### Task to complete
Read the lines that follow and pick out every one containing the word "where".

### Supplied material
-=-=-

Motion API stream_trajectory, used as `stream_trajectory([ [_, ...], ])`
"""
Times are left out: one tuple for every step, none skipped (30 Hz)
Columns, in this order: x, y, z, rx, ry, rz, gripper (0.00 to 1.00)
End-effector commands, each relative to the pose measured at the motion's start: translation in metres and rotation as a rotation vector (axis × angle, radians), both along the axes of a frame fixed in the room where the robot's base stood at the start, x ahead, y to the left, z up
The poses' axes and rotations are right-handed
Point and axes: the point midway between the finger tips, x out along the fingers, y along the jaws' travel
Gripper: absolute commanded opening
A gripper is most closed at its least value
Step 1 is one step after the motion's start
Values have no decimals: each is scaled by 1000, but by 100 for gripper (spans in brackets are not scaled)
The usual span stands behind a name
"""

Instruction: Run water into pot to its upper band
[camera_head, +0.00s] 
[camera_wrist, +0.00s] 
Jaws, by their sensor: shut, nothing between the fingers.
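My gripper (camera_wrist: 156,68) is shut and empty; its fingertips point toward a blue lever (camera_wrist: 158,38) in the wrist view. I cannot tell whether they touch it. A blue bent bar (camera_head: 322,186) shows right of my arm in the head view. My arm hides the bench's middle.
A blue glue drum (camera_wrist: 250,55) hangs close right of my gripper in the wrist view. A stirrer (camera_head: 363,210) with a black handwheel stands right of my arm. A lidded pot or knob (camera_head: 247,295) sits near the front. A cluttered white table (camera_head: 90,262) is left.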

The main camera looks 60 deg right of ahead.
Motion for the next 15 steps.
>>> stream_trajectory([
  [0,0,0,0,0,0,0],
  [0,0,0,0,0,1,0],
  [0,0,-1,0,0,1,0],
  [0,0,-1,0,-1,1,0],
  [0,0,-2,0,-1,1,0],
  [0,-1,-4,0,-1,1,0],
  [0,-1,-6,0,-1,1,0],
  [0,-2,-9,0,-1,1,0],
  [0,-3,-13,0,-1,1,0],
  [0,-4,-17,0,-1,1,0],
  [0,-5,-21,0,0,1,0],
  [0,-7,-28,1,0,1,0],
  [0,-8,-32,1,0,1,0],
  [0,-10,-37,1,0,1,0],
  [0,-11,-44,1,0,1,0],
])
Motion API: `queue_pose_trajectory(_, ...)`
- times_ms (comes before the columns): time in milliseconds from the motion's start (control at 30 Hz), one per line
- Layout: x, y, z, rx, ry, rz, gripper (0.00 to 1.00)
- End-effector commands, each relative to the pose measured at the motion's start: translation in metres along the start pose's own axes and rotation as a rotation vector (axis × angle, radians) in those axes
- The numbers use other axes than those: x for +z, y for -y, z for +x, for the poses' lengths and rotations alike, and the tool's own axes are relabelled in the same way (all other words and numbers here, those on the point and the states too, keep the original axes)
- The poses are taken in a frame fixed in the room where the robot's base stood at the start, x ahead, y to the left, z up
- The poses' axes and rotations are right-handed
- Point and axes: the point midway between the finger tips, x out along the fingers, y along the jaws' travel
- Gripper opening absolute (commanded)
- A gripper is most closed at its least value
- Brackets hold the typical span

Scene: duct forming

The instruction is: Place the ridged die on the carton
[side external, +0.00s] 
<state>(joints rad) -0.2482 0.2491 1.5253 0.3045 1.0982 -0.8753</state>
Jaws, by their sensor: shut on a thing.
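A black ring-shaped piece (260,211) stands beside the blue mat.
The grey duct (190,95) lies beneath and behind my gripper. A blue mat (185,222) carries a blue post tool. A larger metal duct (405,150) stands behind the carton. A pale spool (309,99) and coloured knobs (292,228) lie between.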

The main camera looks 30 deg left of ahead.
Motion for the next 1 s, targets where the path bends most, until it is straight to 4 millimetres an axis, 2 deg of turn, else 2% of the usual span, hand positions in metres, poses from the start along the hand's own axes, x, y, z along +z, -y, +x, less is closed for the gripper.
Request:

-=-=-

### Answer to this exercise
End-effector commands, each relative to the pose measured at the motion's start: translation in metres and rotation as a rotation vector (axis × angle, radians), both along the axes of a frame fixed in the room where the robot's base stood at the start, x ahead, y to the left, z up
- The poses are taken in a frame fixed in the room where the robot's base stood at the start, x ahead, y to the left, z up
Motion for the next 1 s, targets where the path bends most, until it is straight to 4 millimetres an axis, 2 deg of turn, else 2% of the usual span, hand positions in metres, poses from the start along the hand's own axes, x, y, z along +z, -y, +x, less is closed for the gripper.

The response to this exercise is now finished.